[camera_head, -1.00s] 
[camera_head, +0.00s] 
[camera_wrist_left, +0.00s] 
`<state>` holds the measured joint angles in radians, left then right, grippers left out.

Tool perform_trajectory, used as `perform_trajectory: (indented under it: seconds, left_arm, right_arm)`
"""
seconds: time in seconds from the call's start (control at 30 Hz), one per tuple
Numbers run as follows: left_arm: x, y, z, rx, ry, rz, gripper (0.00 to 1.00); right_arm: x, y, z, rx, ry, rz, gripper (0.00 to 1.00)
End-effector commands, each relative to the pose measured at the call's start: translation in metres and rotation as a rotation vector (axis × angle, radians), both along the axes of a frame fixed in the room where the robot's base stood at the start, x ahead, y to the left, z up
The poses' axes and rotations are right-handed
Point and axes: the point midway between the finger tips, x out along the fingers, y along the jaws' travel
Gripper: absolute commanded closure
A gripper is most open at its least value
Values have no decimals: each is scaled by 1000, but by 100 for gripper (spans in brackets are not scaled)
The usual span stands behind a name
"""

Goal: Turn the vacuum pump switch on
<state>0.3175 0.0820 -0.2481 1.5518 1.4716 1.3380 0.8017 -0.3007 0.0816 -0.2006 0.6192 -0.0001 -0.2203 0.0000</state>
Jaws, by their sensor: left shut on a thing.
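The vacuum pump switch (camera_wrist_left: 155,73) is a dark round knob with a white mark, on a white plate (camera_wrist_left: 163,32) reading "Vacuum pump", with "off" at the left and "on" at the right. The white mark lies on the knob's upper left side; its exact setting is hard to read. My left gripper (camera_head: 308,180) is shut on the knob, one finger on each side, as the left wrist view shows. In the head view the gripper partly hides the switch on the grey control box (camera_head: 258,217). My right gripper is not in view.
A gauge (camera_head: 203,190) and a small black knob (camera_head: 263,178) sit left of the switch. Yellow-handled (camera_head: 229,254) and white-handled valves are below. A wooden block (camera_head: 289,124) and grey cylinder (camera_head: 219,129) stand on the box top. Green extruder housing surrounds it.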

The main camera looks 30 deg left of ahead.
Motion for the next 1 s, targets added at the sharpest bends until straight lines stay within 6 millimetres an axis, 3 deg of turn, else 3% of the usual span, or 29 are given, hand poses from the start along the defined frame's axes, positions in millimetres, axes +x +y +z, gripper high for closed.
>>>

→ **Set problem**
Return all lines of the material above in which the word "usual" occurs.

→ **Response for this exercise**
The usual span stands behind a name
Motion for the next 1 s, targets added at the sharpest bends until straight lines stay within 6 millimetres an axis, 3 deg of turn, else 3% of the usual span, or 29 are given, hand poses from the start along the defined frame's axes, positions in millimetres, axes +x +y +z, gripper high for closed.

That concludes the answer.